Soooo....following a very poorly drawn out strip map on the back side of my summons paperwork, I made a bunch of right turns until I found the poorly marked parking lot. I showed the police officer guarding the lot my summons (I guess people try to park for free) and found a spot. Then I took the poorly drawn strip map and walked up to the "Judicial Center."
I had to go through metal detectors. Then I had to go up to the jury lounge (but only after asking information because there were no signs). The "lounge" was a huge room where everyone who had been summoned waited. I was #29 out of 164. I checked in (no one checked ID, but I saw my age and sex marked on their paperwork), got my juror packet and this lovely sticker:
I found an empty seat and waited. I also asked where I could pump and the lady in charge said there was a room in the library on the third floor. Unlike
Well the way my fine county does it is first, they see if there are any trials because some of the scheduled trials settle out of court. There were only 3 criminal trials taking place (and yes, I got excited--no boring civil cases!), and each one requires 12 jurors. When selecting jurors, they called our numbers in order, so I was 29 and each group of prospective jurors is about 35-40 people. They call numbers in order, so I got called up in the first group. We had to go up to the court room to be selected. So then in the courtroom we all sit and the judge asks questions, like whether you are a cop or you know police officers or law enforcement people, whether you have family members that are lawyers, whether you have sat in a criminal case before, etc. Basically trying to weed out people that may be biased. One person wanted to get out. She claimed her job was important and she could not afford to be there longer than one day. The judge was unsympathetic. "There are no other psychiatrists in the entire District of Columbia? What if you get hit by a bus?" And so on.
So the next thing they do is go into further questioning with certain members who answered a certain way. Some of those people got booted (people who knew cops or lawyers, people who were cops or lawyers, etc). Then they start filling the seats on the jury. So the lawyers on both sides can say they don’t want someone as a juror. From what it looked like, they wanted women, but they did not want older Asian women or any men. "They" claim to not look at race or sex or age, but "they" are hoodwinking. "They"(the lawyers) are looking for advantages.

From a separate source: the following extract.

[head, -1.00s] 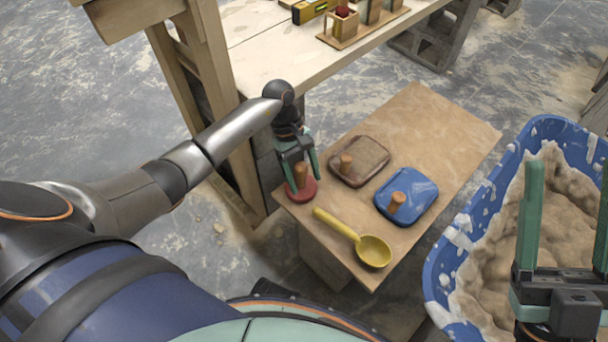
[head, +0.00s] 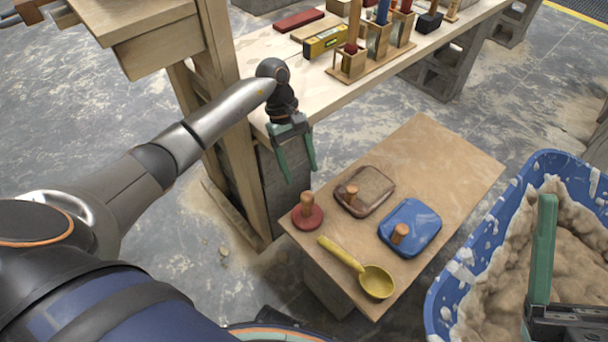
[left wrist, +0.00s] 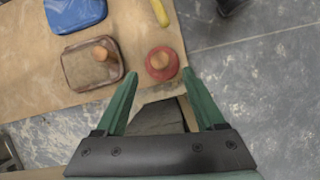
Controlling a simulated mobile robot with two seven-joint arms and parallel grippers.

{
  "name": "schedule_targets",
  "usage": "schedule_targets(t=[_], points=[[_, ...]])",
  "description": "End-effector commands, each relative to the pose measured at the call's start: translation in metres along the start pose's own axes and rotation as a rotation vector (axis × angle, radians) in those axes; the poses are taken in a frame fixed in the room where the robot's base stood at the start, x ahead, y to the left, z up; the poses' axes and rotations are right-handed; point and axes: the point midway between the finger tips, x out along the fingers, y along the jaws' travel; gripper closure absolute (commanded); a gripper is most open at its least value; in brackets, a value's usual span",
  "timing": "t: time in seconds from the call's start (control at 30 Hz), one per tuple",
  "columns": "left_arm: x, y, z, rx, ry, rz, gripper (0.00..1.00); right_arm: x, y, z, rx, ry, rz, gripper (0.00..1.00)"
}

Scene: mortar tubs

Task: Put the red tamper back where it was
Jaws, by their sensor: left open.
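The red tamper (head: 307,217), a round red disc with an upright wooden handle, stands at the left corner of the low board (head: 425,170). In the left wrist view the red tamper (left wrist: 162,65) lies beyond the fingertips, with nothing between them and it. My left gripper (head: 299,178) is open and empty, raised above and behind the tamper, apart from it. It also shows in the left wrist view (left wrist: 158,75). My right gripper shows only in part at the lower right, one green finger (head: 543,250) upright over the tub; its other finger is out of frame.
Beside the tamper are a brown float (head: 376,183), a blue float (head: 420,222) and a yellow scoop (head: 376,281). A blue mortar tub (head: 437,302) stands at right. A workbench (head: 262,50) with wooden holders and a yellow level (head: 325,41) stands behind.

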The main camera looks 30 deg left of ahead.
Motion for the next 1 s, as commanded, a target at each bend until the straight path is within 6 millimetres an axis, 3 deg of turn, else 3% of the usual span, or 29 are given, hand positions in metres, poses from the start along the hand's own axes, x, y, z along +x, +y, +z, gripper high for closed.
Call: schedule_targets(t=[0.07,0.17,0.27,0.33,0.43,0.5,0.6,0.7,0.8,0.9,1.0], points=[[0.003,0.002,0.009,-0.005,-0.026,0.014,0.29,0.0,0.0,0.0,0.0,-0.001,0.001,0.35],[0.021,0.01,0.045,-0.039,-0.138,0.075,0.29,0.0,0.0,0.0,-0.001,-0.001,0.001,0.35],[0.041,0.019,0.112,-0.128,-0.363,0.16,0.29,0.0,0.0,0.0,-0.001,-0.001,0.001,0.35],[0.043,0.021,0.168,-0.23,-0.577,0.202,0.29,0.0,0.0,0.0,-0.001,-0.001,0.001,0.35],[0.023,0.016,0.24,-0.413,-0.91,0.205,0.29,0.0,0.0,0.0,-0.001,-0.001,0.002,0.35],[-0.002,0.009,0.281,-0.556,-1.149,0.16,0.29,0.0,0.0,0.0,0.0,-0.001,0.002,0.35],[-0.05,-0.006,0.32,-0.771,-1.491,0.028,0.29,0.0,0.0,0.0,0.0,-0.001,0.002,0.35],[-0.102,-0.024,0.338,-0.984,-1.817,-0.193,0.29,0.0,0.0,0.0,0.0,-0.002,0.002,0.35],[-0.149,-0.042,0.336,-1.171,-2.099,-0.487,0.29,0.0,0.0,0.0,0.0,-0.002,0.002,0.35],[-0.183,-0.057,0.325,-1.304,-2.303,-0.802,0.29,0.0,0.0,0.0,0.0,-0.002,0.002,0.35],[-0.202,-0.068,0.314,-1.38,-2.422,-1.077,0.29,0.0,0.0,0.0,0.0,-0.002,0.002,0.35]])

There were 11 women on the jury and one man, and one male alternate.
The case was about two neighbors who had once been friends. One filed a “peace order” which is a restraining order, against the other. They lived in adjacent townhouses. The case was about whether the one lady violated the order. The one who filed had three daughters. Well, the mom was at work and the oldest was watching the other two. They heard a bang on their back door but did not see what caused that. Then the oldest one opened the sliding glass door and said the neighbor was looking at her and “using profanity.” The kid called her mom, who was driving home from work and the mom said to call the cops.
After the selection and opening arguments (fun seeing a very pregnant state attorney and the hired defense attorney trying to dramatize what looked to be pretty simple turn of events. Not fun knowing my taxes probably funded part of this process. Here's where my taxes didn't go: the building itself. It looked like it had not been updated or redecorated since the '80s).
They were trying to prove that the neighbor was trespassing by reaching over the privacy fence and banging on their door, and that the neighbor was “attempting to contact” by yelling at the kids.
Most of the discussion hinged on the height of the fence and whether the neighbor reached over and knocked on their door. We don’t know it happened because no one saw it, they just heard a bang. There were no photos of the fence or anyone reaching over to the neighbor’s door. It just was witnesses saying how tall they thought the fence was (anywhere from 5 ½ to 7 feet) and speculating whether the neighbor could reach across and bang on the door.
The judge had closing arguments and released the alternate. The 11 angry women and one man went to a back room to deliberate.
"I wanna believe those kids" one person said.
Another one: "I'll bet those kids could talk some shit too."
We sympathized with the defendant. The woman was in and out of her townhouse and had to face a neighbor who filed a "peace order." When you live in that kind of set up, giving someone the wrong look could be enough for them to nail you. It was not enough for us to say she was “guilty beyond reasonable doubt” so we all agreed she was not guilty and we came back after an hour and said that.
What was that about boring civil cases? I said that not knowing "criminal" cases could be boring too.